((
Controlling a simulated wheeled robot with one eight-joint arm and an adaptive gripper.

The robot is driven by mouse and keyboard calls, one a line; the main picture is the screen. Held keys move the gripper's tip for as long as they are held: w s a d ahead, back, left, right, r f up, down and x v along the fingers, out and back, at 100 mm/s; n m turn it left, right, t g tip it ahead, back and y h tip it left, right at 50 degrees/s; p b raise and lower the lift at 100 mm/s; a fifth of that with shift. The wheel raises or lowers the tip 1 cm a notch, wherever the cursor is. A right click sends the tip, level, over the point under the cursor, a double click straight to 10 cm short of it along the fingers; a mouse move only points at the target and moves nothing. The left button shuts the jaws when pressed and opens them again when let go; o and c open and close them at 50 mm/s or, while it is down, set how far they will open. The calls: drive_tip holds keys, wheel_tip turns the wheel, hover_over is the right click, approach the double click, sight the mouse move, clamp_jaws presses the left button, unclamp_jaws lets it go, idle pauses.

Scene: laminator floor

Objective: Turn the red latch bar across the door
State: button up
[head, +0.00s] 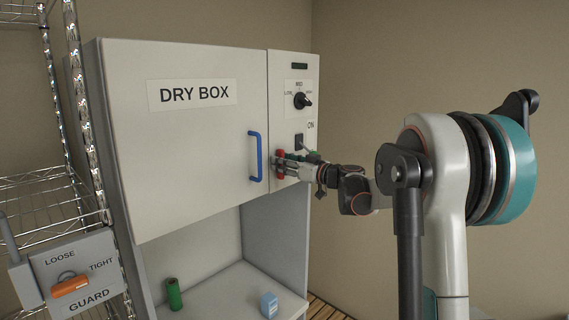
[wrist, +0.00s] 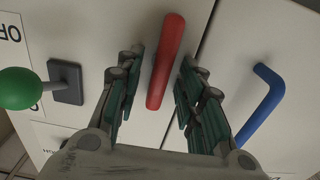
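The red latch bar (wrist: 166,62) shows in the wrist view on the side panel, next to the seam with the door (head: 190,110). It lies roughly along the seam, not across the door. In the head view only bits of the red bar (head: 281,153) show past my fingers. My gripper (wrist: 160,85) is open, with one finger on each side of the bar and a visible gap to each. In the head view my gripper (head: 284,165) is at the panel, right of the blue handle (head: 255,156). The bar's pivot is not clear.
The blue handle (wrist: 262,105) is close to my right finger in the wrist view. A green-knobbed lever (wrist: 20,88) is at the left there. A black dial (head: 302,100) is above on the panel. A green cylinder (head: 174,294) and a blue-white block (head: 269,304) stand below.

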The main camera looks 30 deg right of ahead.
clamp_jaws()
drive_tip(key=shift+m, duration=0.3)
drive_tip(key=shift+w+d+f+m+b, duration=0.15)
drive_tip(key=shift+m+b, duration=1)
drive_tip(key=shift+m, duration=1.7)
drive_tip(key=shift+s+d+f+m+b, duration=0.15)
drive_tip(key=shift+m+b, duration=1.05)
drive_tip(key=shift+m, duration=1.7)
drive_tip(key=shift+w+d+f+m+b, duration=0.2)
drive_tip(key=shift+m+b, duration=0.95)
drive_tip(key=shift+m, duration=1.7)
))
Directive:
Select the lines that carry the string "button" and copy them.

Solution to this exercise:
The robot is driven by mouse and keyboard calls, one a line; the main picture is the screen. Held keys move the gripper's tip for as long as they are held: w s a d ahead, back, left, right, r f up, down and x v along the fingers, out and back, at 100 mm/s; n m turn it left, right, t g tip it ahead, back and y h tip it left, right at 50 degrees/s; p b raise and lower the lift at 100 mm/s; a fifth of that with shift. The wheel raises or lowers the tip 1 cm a notch, wherever the cursor is. A right click sends the tip, level, over the point under the cursor, a double click straight to 10 cm short of it along the fingers; a mouse move only points at the target and moves nothing. The left button shuts the jaws when pressed and opens them again when let go; o and c open and close them at 50 mm/s or, while it is down, set how far they will open. The calls: drive_tip holds keys, wheel_tip turns the wheel, hover_over is the right click, approach the double click, sight the mouse move, clamp_jaws presses the left button, unclamp_jaws lets it go, idle pauses.
State: button up

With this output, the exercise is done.